There are a couple of bills coming before Congress that would provide taxpayers with a relatively detailed receipt of where their money was going (Seattle Times article). As Congress debates about the amount in the penny jar when it comes to our budget, it turns out the American public has little idea where all our money is being spent. According to a recent survey:
..half the respondents believe that international humanitarian aid consumes at least 10 percent of the federal budget. The actual figure is about half of 1 percent. The median guess for share of the entire federal budget allocated for the Corporate for Public Broadcasting was a whopping 5 percent - more than what the government spends on transportation, law enforcement and homeland security combinded.If the American public had a better grasp on where our money was going, we could better decide what we want government to pay for, and what we could cut back or eliminate. We would be less inclined to believe the hyperbolic rants about how we need to slash NPR for budget reasons.
The portion of the budget that goes to the Corporation for Public Broadcasting is actually only one one-hundredth of one percent, 424 times less than the average person believes.
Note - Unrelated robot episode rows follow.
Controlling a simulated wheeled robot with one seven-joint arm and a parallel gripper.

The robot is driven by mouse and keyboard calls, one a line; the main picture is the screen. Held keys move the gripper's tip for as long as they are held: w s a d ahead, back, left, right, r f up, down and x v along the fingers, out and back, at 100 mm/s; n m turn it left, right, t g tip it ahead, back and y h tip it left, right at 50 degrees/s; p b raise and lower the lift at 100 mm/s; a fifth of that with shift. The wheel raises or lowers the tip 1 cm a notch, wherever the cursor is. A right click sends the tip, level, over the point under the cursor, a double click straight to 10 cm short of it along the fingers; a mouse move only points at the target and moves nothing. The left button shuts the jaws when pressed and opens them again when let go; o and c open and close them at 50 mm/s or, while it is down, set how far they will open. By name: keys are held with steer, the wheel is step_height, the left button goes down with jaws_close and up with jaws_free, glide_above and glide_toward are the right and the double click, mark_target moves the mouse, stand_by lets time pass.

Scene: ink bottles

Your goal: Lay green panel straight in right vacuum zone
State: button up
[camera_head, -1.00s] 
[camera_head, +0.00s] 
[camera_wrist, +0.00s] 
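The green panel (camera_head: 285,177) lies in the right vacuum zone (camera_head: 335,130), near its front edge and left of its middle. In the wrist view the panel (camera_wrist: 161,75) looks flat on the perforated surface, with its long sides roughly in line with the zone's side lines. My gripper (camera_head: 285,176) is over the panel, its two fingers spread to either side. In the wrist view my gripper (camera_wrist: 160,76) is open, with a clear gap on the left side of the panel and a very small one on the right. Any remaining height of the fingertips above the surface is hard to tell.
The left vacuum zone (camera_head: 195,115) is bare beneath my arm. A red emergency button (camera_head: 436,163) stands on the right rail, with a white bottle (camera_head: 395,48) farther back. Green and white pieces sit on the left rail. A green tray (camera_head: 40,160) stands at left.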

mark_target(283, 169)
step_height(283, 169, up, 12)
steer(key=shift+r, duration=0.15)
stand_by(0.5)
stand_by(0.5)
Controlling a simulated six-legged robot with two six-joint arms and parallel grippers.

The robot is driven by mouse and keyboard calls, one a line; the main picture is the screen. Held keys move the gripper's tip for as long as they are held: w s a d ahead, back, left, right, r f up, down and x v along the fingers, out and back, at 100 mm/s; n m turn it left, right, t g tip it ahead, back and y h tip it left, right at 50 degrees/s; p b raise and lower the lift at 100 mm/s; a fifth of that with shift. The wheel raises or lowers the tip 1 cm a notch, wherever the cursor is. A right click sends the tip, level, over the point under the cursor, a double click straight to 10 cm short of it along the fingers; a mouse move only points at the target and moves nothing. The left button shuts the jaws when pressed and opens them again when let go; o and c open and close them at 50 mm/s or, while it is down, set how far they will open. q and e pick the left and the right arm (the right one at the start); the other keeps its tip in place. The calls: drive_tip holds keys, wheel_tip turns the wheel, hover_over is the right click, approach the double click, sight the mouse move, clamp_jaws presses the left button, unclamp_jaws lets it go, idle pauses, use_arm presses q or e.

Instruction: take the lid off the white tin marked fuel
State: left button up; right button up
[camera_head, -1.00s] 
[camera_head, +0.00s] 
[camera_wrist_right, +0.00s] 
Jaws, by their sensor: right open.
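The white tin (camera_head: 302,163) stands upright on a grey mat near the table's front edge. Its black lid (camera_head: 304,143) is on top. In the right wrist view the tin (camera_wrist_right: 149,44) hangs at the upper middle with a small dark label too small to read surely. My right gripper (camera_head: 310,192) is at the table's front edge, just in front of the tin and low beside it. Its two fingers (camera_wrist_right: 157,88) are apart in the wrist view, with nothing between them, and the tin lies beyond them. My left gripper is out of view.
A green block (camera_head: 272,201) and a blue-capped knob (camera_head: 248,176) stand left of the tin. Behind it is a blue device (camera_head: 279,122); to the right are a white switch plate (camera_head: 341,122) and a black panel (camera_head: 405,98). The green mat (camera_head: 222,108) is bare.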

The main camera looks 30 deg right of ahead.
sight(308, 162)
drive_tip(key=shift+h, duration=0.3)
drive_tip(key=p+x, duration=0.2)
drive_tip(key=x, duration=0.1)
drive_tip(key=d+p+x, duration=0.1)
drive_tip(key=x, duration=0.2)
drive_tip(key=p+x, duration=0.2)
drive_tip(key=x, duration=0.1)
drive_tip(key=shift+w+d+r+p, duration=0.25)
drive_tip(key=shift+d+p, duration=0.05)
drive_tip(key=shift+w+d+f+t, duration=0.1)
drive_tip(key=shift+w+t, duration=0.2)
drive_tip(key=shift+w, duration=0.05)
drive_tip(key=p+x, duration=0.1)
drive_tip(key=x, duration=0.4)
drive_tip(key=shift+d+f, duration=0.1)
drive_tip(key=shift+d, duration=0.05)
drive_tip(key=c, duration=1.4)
And the cuts to this budget have nothing to do with reducing the deficit. NPR's portion is a fraction of that one one-hundredth of one percent, and the "Congressional Budget Office calculated that the net savings from defunding the network would be zero."
If we knew where our money was going, we could see what cuts would actually make a difference. And we would recognize what was actually fiscal responsibility, and what was just politics. A detailed receipt for our purchases would be a good start.